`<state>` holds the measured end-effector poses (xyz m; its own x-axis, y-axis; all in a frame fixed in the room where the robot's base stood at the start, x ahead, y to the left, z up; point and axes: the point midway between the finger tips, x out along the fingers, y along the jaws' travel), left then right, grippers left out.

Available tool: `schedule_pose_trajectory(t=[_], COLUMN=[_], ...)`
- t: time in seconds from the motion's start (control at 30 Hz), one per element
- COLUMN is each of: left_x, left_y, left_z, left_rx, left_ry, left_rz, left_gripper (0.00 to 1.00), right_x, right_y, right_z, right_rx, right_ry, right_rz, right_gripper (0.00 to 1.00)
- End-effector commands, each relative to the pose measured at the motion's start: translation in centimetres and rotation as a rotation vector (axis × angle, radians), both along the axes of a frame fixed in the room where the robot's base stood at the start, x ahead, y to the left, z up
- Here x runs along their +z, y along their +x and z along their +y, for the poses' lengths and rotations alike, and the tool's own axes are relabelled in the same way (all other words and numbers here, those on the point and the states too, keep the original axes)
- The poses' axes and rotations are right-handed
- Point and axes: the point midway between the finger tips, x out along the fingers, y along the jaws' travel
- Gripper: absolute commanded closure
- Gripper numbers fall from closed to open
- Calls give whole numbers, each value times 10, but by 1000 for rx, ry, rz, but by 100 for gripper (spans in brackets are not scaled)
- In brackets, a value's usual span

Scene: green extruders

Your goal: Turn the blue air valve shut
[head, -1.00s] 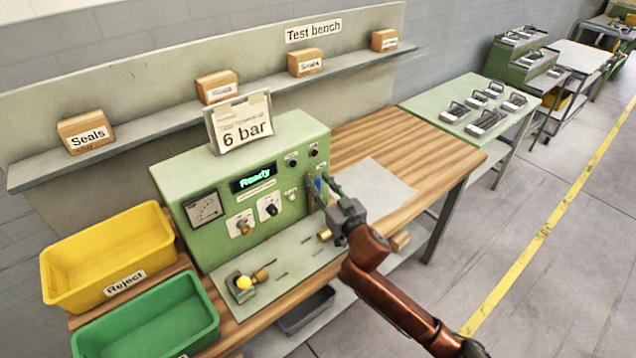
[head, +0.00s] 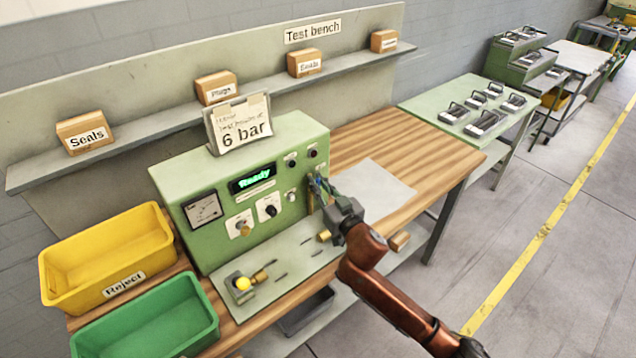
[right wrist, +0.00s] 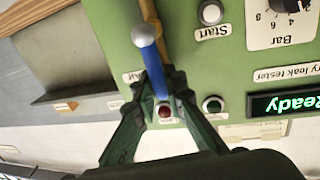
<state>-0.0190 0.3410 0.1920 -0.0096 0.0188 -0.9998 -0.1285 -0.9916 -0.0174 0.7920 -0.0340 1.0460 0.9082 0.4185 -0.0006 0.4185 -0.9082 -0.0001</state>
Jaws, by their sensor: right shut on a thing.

_WHAT YOU ARE ASKED TO DO_
Your task is to reproduce exactly the lines beginning at the line containing "- COLUMN is" and ending at the line containing "- Here x runs", inclusive.

_THE RESULT_
- COLUMN is each of: left_x, left_y, left_z, left_rx, left_ry, left_rz, left_gripper (0.00 to 1.00), right_x, right_y, right_z, right_rx, right_ry, right_rz, right_gripper (0.00 to 1.00)
- End-effector commands, each relative to the pose measured at the motion's start: translation in centimetres and rotation as a rotation vector (axis × angle, radians), both along the axes of a frame fixed in the room where the robot's base stood at the start, x ahead, y to the left, z up
- Here x runs along their +z, y along their +x and z along their +y, for the poses' lengths and rotations alike, and the tool's own axes are relabelled in the same way (all other words and numbers here, those on the point and the states too, keep the original axes)

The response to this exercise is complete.